Russian President Vladimir Putin, currently touring European capitals, has continued to push back hard against any kind of foreign military intervention in Syria. During meetings in Berlin and Paris with Chancellor Angela Merkel and President Francois Hollande, Putin acknowledged that "We are seeing nascent elements of a civil war today. This is extremely dangerous." But he also categorically opposed outside military force, warning, "You cannot do anything by force." At the end of their meeting in Berlin, Chancellor Merkel acknowledged that both she and Putin agreed that the only way forward was to press for the Annan mission to succeed.
In his press conference in Paris with President Hollande, the differences were more pronounced, after Hollande said that "no solution is possible without the departure of Bashar al-Assad." Putin said that sanctions don't work, and that Assad's ouster was not the solution. "Do you think that just by removing the president there will be happiness across the country? Just look at what has happened in Libya."
As President Putin was touring Europe on his first overseas visit since his inauguration, the Russian Foreign Ministry released a strongly worded statement, blaming foreign countries, unnamed, for the al-Houla massacre. The killings, the statement charged, "showed what can result from supplying rebels with financial aid and smuggling modern weaponry to them, hiring foreign mercenaries and flirting with different kinds of extremists."

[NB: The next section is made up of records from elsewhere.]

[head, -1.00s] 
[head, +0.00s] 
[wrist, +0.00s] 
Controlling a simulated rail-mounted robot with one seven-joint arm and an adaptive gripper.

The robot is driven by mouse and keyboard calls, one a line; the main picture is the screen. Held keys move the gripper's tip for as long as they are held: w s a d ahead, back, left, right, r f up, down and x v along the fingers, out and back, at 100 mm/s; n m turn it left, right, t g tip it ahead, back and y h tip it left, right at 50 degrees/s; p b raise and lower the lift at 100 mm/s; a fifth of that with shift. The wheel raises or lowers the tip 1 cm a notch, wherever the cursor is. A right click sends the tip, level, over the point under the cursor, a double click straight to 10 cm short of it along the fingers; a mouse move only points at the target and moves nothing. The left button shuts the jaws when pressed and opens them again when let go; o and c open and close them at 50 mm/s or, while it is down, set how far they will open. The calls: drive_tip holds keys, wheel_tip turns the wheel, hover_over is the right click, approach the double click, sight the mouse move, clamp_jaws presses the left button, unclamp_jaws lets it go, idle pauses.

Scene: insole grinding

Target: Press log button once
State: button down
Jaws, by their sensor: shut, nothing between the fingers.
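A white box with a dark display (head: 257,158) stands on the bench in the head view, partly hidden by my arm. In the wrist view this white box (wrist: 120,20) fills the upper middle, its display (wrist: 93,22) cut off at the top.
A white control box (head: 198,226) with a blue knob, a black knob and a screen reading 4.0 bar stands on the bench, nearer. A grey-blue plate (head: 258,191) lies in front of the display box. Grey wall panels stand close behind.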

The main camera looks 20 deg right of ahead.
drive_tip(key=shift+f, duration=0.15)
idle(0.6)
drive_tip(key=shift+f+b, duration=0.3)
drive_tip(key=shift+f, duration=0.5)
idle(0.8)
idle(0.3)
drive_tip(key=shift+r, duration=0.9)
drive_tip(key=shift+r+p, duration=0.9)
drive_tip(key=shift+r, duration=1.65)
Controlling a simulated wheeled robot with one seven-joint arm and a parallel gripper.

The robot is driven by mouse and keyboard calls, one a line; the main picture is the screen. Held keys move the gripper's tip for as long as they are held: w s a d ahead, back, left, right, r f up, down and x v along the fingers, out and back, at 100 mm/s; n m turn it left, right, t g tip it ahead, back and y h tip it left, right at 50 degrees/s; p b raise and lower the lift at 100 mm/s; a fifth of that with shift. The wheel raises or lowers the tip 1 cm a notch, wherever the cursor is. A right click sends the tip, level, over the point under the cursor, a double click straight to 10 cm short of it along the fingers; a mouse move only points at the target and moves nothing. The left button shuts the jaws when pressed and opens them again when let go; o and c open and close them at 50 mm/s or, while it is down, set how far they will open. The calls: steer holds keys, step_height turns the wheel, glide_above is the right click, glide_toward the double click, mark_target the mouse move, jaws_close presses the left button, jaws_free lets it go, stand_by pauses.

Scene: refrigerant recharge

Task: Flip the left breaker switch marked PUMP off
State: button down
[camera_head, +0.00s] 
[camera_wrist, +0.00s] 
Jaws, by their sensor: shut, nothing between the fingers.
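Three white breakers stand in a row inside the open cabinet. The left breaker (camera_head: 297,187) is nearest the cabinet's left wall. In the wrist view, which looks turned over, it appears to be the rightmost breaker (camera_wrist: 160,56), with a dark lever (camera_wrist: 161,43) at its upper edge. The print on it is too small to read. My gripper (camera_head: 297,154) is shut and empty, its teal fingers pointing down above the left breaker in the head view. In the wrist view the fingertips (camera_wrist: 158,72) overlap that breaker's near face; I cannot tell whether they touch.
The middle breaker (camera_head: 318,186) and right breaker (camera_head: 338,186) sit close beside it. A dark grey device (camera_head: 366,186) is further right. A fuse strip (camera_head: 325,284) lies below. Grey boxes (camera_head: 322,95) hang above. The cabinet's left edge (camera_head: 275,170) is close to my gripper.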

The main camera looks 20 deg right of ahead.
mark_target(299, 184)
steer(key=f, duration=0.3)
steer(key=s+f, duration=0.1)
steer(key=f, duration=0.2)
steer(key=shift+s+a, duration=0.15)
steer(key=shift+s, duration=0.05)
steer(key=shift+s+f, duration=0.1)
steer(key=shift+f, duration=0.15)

Russia, joined by China and Cuba, also cast "no" votes at the UN Human Rights Council session in Geneva yesterday, which did authorize an investigation into the al-Houla massacre. The resolution, authored by the Obama Administration, cast blame on the Syrian government for the massacre, and the head of the Council, Navi Pillay, threatened that crimes against humanity charges could be brought against any perpetrators.

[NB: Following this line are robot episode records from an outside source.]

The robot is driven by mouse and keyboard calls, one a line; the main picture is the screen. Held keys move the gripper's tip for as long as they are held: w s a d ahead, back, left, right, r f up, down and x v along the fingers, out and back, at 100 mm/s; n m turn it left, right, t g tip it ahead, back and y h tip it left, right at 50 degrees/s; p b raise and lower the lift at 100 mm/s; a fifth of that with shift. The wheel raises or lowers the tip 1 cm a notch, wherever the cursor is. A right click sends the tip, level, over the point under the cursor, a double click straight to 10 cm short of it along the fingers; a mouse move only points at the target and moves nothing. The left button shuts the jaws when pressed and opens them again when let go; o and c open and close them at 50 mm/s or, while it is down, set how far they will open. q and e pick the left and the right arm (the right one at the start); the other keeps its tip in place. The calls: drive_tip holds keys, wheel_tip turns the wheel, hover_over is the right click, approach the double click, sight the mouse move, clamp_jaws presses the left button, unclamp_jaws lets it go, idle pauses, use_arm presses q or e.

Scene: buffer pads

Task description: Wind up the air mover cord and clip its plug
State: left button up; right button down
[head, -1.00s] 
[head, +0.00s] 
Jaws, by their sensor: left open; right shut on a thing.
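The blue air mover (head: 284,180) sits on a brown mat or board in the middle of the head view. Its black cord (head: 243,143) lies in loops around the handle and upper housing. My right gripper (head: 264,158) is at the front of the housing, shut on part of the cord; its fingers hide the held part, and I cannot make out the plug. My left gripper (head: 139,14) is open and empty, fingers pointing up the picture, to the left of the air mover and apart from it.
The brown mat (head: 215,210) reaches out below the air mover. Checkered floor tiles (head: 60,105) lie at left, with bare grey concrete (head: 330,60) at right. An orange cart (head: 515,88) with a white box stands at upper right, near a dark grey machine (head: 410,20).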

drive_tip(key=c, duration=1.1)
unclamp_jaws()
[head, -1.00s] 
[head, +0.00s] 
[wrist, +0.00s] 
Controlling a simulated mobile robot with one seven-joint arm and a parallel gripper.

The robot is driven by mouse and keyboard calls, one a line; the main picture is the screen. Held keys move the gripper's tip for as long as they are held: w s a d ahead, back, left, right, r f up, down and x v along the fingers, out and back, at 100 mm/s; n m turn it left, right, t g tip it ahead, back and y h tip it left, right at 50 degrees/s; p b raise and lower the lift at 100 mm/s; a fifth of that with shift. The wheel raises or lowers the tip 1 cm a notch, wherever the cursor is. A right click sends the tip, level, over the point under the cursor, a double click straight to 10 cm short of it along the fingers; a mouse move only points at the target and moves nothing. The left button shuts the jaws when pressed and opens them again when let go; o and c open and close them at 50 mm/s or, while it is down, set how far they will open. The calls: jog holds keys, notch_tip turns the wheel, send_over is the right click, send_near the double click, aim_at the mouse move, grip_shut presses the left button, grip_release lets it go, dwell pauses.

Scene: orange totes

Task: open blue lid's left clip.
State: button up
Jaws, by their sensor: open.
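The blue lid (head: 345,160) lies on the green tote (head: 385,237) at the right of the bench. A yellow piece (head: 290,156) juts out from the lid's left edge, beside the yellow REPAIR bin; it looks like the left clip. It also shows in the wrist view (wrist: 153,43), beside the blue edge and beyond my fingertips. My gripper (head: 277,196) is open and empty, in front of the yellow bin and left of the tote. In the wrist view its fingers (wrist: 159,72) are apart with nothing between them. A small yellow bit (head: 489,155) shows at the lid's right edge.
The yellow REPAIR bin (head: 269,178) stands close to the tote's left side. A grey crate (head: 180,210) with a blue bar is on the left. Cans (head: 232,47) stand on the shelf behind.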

Today after a visit to Beirut, Kofi Annan was in Doha, Qatar for a meeting of the Arab League foreign ministers. The meeting called for an expansion of the Annan peace mission, "to take the necessary measures to protect Syrian civilians." Already on June 1, Arab League head Nabil Elaraby had written to the UN Security Council, proposing the expanded size and mandate. Similar language had been used in the UN Security Council resolution on Libya, and it is certain that Russia will veto any such formulations. The 90-day mandate for the combined UN/Arab League observer mission expires on July 20, at which point it must be either renewed, modified or terminated. Kofi Annan is scheduled to give a briefing to the UN Security Council during this coming week.